HIMOSA: Efficient Remote Sensing Image Super-Resolution with Hierarchical Mixture of Sparse Attention
Yi Liu, Yi Wan, Xinyi Liu, Qiong Wu, Panwang Xia, Xuejun Huang, Yongjun Zhang
TL;DR
The paper tackles real-time remote sensing image super-resolution by introducing HIMOSA, a lightweight framework that uses a content-aware sparse attention mechanism and hierarchical window expansion to efficiently model multi-scale patterns and long-range dependencies. By adopting a mixture-of-experts-inspired routing, CARSA selectively processes tokens within large windows, while CAB and ConvGLU enhance global information flow and nonlinear feature modulation. Extensive experiments across multiple RS datasets demonstrate state-of-the-art reconstruction quality with favorable efficiency, including a faster HIMOSA-light variant.

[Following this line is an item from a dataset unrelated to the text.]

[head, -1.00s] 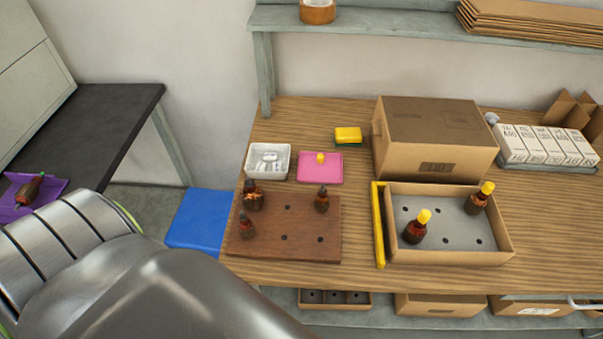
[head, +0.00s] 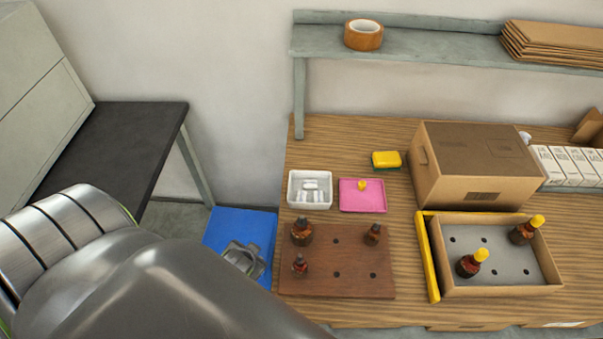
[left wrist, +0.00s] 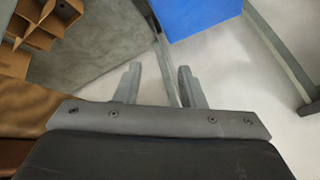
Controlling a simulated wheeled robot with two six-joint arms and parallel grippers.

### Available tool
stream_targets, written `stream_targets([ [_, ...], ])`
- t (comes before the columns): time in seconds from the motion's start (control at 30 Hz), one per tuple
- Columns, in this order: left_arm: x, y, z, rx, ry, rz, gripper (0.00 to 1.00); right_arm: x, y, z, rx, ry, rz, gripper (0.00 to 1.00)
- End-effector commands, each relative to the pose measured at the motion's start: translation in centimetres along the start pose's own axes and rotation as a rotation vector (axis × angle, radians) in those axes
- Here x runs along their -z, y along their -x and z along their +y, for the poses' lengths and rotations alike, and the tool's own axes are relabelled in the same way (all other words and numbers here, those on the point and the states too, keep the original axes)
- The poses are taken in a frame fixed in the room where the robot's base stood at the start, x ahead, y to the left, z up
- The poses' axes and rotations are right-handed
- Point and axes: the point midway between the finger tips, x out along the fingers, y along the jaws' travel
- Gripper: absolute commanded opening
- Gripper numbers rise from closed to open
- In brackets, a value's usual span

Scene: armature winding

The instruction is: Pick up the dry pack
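Small white packs (head: 311,186), which look like the dry packs, lie in a white tray (head: 293,192) at the back left of the wooden bench in the head view. My left gripper (head: 243,257) is in front of a blue surface left of the bench, below and left of the tray and well apart from it. In the left wrist view my left gripper (left wrist: 158,82) has its two fingers apart with nothing between them. The packs are not visible in that view. My right gripper is in neither view.
A dark brown bottle board (head: 355,282) stands in front of the tray. A pink tray (head: 350,203) and a yellow-green sponge (head: 386,160) lie to its right. An open carton (head: 557,270) with bottles and a closed carton (head: 470,165) are farther right. A shelf (head: 420,42) runs above.

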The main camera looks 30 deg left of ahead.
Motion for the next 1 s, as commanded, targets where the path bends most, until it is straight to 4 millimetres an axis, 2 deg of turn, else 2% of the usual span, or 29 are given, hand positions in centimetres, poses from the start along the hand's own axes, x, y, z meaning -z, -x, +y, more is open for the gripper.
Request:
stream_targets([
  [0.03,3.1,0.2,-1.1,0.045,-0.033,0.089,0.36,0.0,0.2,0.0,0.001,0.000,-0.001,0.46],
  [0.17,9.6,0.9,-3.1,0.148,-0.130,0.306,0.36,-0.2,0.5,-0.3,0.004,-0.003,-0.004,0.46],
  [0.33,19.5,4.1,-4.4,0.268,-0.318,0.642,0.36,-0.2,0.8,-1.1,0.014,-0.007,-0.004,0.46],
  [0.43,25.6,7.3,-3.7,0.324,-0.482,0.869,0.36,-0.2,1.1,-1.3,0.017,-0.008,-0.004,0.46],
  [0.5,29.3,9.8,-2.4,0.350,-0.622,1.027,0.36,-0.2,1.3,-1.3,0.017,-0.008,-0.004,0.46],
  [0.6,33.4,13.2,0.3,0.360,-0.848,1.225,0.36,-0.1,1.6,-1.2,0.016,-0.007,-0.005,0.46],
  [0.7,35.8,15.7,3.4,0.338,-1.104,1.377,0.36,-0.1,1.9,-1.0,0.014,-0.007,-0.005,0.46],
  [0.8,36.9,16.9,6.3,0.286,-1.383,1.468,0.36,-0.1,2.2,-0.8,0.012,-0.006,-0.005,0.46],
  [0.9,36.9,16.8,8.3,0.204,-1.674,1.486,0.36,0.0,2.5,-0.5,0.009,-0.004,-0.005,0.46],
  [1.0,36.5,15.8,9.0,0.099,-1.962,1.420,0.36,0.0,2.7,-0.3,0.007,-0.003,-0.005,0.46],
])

The approach offers practical impact for time-sensitive remote sensing applications such as disaster response, where both accuracy and speed are critical.
Abstract
In remote sensing applications, such as disaster detection and response, real-time efficiency and model lightweighting are of critical importance. Consequently, existing remote sensing image super-resolution methods often face a trade-off between model performance and computational efficiency. In this paper, we propose a lightweight super-resolution framework for remote sensing imagery, named HIMOSA. Specifically, HIMOSA leverages the inherent redundancy in remote sensing imagery and introduces a content-aware sparse attention mechanism, enabling the model to achieve fast inference while maintaining strong reconstruction performance. Furthermore, to effectively leverage the multi-scale repetitive patterns found in remote sensing imagery, we introduce a hierarchical window expansion and reduce the computational complexity by adjusting the sparsity of the attention. Extensive experiments on multiple remote sensing datasets demonstrate that our method achieves state-of-the-art performance while maintaining computational efficiency.